**Entries supplied:**

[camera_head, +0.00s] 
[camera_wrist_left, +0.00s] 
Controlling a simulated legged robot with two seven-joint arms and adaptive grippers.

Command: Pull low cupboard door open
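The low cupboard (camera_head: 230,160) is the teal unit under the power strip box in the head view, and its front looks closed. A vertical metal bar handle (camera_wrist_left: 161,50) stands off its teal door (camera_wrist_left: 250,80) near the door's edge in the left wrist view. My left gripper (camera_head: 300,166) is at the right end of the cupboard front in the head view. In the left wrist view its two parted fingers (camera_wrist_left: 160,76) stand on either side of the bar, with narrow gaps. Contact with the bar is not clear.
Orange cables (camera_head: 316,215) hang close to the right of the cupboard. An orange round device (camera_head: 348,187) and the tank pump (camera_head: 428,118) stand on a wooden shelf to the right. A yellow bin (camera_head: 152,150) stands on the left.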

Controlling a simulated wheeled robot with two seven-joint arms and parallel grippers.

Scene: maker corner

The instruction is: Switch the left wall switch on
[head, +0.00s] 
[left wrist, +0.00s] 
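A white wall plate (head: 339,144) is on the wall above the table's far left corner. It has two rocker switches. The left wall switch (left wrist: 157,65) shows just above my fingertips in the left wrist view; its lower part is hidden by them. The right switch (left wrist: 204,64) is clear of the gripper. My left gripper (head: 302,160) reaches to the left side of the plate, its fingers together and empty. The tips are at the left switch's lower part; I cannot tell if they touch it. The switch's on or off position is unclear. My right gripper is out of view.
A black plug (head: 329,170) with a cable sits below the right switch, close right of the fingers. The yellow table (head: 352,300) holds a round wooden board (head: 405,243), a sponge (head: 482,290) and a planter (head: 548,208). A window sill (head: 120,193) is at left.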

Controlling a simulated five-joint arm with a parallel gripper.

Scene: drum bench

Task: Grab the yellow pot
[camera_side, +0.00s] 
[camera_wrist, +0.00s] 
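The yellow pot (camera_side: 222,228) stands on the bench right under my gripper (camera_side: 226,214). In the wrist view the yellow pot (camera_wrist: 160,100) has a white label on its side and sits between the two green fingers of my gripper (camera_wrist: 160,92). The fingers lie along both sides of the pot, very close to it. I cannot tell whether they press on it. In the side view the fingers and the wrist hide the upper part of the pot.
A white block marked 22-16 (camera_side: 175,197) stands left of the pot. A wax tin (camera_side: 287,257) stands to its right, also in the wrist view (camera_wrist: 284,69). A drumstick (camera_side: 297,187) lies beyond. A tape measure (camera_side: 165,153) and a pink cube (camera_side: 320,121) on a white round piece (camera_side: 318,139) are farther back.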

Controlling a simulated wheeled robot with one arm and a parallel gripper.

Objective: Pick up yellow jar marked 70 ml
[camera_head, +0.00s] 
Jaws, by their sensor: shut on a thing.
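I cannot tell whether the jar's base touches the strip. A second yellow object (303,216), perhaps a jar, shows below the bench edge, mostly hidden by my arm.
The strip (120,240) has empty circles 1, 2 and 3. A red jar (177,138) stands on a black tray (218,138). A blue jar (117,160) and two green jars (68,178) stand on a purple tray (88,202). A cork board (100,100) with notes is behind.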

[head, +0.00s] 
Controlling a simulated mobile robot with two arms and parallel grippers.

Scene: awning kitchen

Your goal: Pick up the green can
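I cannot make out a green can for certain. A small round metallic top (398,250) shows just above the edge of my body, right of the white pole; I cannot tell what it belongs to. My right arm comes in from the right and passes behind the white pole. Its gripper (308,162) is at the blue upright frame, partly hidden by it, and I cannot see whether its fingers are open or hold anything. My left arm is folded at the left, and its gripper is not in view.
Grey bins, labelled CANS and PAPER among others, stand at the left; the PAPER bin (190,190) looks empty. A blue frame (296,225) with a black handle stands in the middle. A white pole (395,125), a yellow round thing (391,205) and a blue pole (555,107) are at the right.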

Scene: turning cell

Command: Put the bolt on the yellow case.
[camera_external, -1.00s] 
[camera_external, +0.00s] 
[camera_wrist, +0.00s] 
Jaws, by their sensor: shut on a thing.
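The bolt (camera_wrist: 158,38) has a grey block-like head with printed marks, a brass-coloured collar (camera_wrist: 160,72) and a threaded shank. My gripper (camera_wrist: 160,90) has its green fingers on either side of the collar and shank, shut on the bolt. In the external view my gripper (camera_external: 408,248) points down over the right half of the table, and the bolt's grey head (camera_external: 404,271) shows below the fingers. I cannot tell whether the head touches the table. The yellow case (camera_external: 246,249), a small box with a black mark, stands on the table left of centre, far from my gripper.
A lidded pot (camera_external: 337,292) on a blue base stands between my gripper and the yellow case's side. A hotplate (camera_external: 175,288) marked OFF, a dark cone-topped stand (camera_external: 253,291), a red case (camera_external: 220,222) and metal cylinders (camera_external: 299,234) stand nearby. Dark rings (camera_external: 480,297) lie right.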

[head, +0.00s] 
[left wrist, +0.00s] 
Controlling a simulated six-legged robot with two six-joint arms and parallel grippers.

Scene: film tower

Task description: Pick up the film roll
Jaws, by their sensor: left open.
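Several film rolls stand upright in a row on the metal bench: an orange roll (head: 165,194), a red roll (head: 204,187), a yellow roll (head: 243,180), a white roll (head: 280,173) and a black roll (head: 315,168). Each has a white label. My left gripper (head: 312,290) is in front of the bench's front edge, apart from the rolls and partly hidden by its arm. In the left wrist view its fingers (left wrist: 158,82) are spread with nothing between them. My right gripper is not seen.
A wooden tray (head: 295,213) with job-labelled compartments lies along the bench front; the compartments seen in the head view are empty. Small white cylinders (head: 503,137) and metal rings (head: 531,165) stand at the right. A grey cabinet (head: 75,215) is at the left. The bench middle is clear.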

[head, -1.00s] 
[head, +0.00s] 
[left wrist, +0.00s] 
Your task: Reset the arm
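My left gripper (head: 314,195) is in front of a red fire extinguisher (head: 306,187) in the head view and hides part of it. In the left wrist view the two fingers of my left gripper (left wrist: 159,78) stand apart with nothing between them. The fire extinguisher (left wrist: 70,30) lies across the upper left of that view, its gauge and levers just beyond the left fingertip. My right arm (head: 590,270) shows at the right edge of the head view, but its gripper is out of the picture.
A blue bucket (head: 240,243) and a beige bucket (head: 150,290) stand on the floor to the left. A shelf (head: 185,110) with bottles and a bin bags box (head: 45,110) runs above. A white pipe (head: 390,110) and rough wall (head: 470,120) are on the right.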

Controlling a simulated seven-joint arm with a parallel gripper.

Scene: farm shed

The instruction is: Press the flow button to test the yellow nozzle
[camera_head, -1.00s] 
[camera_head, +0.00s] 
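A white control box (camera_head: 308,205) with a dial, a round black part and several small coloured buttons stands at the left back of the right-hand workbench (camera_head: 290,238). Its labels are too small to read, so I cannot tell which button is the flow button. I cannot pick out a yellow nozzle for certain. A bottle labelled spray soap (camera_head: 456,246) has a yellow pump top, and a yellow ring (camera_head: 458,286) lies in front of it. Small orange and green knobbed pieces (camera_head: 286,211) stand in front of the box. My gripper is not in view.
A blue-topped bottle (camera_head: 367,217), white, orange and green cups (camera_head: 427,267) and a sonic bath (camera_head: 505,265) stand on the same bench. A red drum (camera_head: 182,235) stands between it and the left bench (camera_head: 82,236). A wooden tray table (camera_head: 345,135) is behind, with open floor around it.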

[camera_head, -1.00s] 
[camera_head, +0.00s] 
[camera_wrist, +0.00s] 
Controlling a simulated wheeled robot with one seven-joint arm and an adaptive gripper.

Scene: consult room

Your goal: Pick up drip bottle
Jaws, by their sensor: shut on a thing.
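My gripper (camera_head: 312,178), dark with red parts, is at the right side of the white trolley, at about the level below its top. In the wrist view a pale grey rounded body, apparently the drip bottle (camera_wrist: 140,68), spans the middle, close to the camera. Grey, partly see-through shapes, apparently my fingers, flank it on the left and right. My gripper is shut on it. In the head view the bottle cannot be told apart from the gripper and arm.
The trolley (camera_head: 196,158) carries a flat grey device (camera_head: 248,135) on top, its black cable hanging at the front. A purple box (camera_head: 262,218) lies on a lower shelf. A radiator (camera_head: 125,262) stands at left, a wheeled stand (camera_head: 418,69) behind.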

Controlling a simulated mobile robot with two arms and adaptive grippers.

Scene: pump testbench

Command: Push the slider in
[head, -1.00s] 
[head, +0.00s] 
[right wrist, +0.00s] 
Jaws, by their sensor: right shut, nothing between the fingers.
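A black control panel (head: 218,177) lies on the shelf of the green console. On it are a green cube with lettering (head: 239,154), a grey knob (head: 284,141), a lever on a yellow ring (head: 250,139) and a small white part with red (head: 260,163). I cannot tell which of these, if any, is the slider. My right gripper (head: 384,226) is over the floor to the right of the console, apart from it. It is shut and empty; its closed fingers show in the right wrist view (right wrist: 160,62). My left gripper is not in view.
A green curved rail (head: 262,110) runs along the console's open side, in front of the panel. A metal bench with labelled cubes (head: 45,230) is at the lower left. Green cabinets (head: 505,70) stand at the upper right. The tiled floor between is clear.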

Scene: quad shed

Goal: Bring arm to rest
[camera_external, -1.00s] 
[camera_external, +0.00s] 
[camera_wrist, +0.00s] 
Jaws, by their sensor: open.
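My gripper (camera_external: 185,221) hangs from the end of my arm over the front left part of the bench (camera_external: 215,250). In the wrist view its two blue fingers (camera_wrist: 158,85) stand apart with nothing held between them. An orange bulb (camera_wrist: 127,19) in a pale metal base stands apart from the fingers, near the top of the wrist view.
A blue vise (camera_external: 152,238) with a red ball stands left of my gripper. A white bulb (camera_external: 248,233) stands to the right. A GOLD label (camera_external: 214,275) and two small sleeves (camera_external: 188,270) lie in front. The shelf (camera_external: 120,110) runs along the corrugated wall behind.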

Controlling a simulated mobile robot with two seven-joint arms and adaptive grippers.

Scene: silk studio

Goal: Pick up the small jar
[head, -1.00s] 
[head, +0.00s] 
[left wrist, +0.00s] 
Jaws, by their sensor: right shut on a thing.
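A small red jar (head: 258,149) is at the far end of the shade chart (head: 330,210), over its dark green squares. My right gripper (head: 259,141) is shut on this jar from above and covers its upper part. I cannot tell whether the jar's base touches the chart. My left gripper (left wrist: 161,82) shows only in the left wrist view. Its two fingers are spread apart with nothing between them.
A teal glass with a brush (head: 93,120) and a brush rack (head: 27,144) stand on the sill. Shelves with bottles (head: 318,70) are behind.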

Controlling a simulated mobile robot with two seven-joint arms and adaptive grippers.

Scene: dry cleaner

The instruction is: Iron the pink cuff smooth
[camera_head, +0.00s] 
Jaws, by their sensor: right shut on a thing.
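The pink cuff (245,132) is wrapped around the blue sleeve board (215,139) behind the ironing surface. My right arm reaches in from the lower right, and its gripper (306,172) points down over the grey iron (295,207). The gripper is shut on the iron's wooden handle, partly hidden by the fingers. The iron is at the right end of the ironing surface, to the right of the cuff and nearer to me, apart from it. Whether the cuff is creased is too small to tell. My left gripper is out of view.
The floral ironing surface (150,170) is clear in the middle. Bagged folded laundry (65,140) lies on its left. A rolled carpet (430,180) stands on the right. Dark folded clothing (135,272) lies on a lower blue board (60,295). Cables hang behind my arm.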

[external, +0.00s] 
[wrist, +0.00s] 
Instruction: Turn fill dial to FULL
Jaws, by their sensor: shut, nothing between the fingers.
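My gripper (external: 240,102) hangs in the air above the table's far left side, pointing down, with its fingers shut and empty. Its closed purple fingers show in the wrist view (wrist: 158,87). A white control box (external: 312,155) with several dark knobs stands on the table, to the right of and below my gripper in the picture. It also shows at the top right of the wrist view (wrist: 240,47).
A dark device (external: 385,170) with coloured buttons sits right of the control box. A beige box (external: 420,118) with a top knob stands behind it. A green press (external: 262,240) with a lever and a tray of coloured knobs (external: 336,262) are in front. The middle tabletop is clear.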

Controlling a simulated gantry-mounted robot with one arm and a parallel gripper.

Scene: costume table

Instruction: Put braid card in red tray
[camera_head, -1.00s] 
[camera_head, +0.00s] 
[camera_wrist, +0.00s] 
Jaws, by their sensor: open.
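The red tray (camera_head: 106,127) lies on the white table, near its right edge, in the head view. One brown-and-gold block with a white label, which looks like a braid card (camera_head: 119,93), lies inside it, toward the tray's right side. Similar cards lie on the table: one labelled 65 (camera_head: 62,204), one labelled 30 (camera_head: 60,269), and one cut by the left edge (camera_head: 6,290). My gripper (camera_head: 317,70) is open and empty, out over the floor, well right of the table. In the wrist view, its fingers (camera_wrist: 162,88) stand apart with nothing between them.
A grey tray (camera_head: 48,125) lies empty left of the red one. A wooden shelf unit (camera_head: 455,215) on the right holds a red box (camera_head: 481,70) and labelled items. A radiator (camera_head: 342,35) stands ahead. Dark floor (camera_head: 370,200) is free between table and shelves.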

**What to produce:** Each line in the data that holds the string "parallel" should be found and copied.

**Output for this exercise:**
Controlling a simulated wheeled robot with two seven-joint arms and parallel grippers.
Controlling a simulated five-joint arm with a parallel gripper.
Controlling a simulated wheeled robot with one arm and a parallel gripper.
Controlling a simulated mobile robot with two arms and parallel grippers.
Controlling a simulated six-legged robot with two six-joint arms and parallel grippers.
Controlling a simulated seven-joint arm with a parallel gripper.
Controlling a simulated gantry-mounted robot with one arm and a parallel gripper.

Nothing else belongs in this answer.